*Prompt*. Identify and copy all lines of the material where the string "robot" is found.
====== Dataset extract
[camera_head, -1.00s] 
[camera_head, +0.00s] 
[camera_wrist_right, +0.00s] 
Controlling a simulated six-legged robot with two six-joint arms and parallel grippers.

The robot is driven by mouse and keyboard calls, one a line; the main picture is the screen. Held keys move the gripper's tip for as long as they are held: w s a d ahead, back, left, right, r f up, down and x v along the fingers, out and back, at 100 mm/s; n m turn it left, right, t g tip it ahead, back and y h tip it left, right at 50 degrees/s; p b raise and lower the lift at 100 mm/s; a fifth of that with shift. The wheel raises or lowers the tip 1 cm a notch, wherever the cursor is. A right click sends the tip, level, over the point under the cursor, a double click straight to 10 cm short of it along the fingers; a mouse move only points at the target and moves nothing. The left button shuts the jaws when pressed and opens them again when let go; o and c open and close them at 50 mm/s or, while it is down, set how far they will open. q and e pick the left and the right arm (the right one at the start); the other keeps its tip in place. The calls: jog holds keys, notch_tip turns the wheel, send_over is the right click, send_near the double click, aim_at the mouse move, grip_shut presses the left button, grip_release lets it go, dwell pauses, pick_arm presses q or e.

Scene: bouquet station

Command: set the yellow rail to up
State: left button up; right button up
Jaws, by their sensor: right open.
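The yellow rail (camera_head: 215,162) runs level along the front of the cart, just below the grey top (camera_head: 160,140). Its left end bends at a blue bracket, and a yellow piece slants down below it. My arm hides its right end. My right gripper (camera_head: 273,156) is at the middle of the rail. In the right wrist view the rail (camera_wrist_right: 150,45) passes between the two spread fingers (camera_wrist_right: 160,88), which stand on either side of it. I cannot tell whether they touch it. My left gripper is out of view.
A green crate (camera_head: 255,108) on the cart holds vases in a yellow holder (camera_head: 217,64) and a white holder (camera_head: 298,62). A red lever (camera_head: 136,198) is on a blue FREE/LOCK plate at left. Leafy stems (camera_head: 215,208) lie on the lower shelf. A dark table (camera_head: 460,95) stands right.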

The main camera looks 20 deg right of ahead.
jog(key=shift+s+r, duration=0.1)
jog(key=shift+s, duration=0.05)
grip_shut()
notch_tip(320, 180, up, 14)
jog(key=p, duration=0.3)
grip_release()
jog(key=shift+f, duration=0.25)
============
*Expected answer*.
Controlling a simulated six-legged robot with two six-joint arms and parallel grippers.
The robot is driven by mouse and keyboard calls, one a line; the main picture is the screen. Held keys move the gripper's tip for as long as they are held: w s a d ahead, back, left, right, r f up, down and x v along the fingers, out and back, at 100 mm/s; n m turn it left, right, t g tip it ahead, back and y h tip it left, right at 50 degrees/s; p b raise and lower the lift at 100 mm/s; a fifth of that with shift. The wheel raises or lowers the tip 1 cm a notch, wherever the cursor is. A right click sends the tip, level, over the point under the cursor, a double click straight to 10 cm short of it along the fingers; a mouse move only points at the target and moves nothing. The left button shuts the jaws when pressed and opens them again when let go; o and c open and close them at 50 mm/s or, while it is down, set how far they will open. q and e pick the left and the right arm (the right one at the start); the other keeps its tip in place. The calls: jog holds keys, notch_tip turns the wheel, send_over is the right click, send_near the double click, aim_at the mouse move, grip_shut presses the left button, grip_release lets it go, dwell pauses, pick_arm presses q or e.

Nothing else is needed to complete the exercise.